Brazilian oil giant Petrobras will use debt issuance to finance new offshore exploration.
The Petrobras state-controlled oil company sold $1.5 billion of 10-year bonds on international markets in February. The deal, which carries a 7.875% coupon, was managed by HSBC, JPMorgan Chase and Santander and was issued through the company’s Petrobras International Finance division. Proceeds will be used to help finance a $174.4 billion five-year investment program through 2013, which is 55% higher than the previous five-year plan. The plan, delayed since last September amid a sharp drop in oil prices, was unveiled in January and includes $28.6 billion in investments this year alone. Part of the investment plan focuses on developing new offshore pre-salt oil finds, ranked as the largest oil find in the hemisphere in three decades. Petrobras aims to boost crude output from a current 2.2 million barrels per day (bpd) to 3.3 million bpd in 2013 and 5.7 million bpd by 2020. Part of the five-year investment plan will be funded through an $11.9 billion loan this year from the BNDES state-owned development bank. BNDES will lend the company another $10 billion next year.
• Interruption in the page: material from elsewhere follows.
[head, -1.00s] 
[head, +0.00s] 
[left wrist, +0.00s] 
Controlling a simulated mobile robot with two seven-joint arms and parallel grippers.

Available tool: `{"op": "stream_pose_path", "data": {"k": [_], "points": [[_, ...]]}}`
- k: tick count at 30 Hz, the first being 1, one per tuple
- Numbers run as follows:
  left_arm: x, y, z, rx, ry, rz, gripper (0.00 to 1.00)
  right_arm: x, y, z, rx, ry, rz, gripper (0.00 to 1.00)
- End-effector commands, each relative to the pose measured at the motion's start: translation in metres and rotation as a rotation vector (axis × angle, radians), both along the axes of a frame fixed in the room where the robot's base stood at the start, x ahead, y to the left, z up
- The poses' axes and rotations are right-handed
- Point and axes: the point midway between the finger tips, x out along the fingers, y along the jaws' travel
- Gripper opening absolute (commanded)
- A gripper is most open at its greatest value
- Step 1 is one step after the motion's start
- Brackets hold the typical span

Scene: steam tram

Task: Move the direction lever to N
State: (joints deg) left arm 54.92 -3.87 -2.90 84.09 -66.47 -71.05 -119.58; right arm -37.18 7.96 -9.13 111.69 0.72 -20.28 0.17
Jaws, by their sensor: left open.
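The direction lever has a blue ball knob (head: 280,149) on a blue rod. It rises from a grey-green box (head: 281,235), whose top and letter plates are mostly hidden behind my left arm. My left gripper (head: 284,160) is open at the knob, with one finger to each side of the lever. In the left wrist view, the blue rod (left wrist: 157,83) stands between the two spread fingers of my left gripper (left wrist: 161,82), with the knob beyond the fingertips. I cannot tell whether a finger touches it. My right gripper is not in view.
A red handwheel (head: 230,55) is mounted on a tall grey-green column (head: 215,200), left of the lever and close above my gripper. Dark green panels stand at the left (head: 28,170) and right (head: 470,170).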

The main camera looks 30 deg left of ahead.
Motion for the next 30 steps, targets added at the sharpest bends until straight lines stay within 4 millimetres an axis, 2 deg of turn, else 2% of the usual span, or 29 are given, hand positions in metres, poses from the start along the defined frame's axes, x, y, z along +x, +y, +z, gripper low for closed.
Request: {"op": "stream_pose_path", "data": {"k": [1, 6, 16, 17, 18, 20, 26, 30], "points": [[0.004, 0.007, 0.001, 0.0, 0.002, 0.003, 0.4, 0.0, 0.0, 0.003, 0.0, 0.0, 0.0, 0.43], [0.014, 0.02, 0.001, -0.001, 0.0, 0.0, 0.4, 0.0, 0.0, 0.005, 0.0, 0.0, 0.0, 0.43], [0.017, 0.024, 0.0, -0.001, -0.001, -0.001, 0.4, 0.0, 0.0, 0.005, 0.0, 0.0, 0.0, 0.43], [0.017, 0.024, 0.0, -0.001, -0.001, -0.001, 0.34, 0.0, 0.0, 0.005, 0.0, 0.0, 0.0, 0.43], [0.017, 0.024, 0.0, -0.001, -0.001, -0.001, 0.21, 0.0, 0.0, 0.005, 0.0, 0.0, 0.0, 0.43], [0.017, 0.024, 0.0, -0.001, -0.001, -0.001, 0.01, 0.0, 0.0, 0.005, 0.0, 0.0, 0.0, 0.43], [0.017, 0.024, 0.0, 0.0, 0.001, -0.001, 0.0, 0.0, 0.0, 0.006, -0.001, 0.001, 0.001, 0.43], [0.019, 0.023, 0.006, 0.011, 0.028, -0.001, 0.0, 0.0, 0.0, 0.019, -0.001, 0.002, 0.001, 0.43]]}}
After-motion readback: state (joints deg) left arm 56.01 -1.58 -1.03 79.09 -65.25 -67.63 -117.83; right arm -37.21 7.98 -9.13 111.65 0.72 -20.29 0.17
Responding to an uproar from business groups, the Brazilian government suspended a controversial rule requiring prior licensing for 70% of imported goods. The Decex foreign trade agency planned to reimpose import controls after imports had undergone an automatic approval process online for statistical purposes. Exporters within the Mercosur trade bloc objected to the move, as did local importers and producers. Analysts say the measure, which was lifted just four days after its introduction, had been prompted by January’s $645 million trade gap. This was the first trade deficit since March 2001.